Père décédé, mère qui l’élève seule, il se retrouve en pension où par le pur des hasards – ou est-il question de destin -, il découvre la photo et s’entête à la pratiquer envers et contre tous, pour qu’elle devienne son métier malgré une mauvaise scolarité.
Apprenti en studio, photographe dans un régiment hélicoporté, école de photo-journalisme, premier reportage raté, en Algérie, son esprit batailleur ne le quitte jamais, il ouvre toutes les portes, photographie à tout va. Tous les thèmes convenus y passent, des tagueurs aux manifs. Il doute sur sa pratique, la remet en cause, regarde beaucoup, apprend des autres photographes qu’il admire : Sebastien Gaudard, Guillaume Herbaut, Patrick Chauvel, Philippe Guionie, Luc Delaye,…

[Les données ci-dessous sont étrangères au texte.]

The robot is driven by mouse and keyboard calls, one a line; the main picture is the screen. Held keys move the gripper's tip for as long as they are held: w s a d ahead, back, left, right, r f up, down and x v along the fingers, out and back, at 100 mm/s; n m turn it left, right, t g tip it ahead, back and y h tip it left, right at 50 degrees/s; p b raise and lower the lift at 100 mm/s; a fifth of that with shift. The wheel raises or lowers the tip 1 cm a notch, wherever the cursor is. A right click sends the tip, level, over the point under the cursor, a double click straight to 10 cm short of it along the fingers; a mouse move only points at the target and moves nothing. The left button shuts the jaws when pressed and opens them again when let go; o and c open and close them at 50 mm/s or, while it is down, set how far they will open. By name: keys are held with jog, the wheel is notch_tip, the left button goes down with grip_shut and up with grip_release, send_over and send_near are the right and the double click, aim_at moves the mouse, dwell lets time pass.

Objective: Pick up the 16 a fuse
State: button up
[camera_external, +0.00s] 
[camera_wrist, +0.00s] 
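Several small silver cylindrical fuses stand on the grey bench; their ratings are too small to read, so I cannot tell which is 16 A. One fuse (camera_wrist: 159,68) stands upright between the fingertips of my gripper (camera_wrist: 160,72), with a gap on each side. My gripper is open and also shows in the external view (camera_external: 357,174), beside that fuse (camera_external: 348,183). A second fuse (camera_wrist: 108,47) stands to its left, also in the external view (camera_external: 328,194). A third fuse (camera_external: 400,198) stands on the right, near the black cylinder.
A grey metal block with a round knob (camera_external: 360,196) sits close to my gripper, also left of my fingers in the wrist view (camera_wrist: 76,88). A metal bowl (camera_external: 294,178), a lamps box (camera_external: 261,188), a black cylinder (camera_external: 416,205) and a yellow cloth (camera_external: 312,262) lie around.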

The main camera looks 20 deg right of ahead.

« Je dois beaucoup aux rencontres comme celle de Patrick Chauvel qui m’a encouragé, orientant mes choix, allant jusqu’à me donner des films. Les périodes difficiles, notamment après mon retour forcé d’Algérie, la police nationale me jugeant indésirable sur leur sol, m’ont permis de prendre du recul et de m’imposer des priorités. Je pense qu’il est important de photographier ce que l’on veut montrer et non pas ce que les autres veulent voir. J’ai rejeté le formatage et l’appât du gain pour m’intéresser exclusivement au sujet et développer un regard personnel, d’auteur. »
Il suit la section de protection de la police de proximité, couvre le Prague Underground pour Nova, intègre la presse quotidienne à Nice Matin où il découvre le travail en binôme photographe / journaliste.
Puis s’enchainent plusieurs reportages en Afrique : les femmes du Niger, une jeunesse à la dérive au Sénégal et le tour cycliste de ce même pays,… Il y retourne régulièrement, les histoires qu’il choisit de nous conter n’apparentent pas le continent à la misère mais à la vitalité de ses réactions, un exemple pour le reste du monde. Le dernier reportage en date est flagrant. Réalisé avec le journaliste Mathieu Ropitault, il montre une pratique sociale du football, bien différente de celle admise dans le monde de l’argent et du show-biz. L’Afrique, « terre de foot », montre la voie. Le livre est édité par Canal+ à l’occasion de la dernière Coupe du Monde.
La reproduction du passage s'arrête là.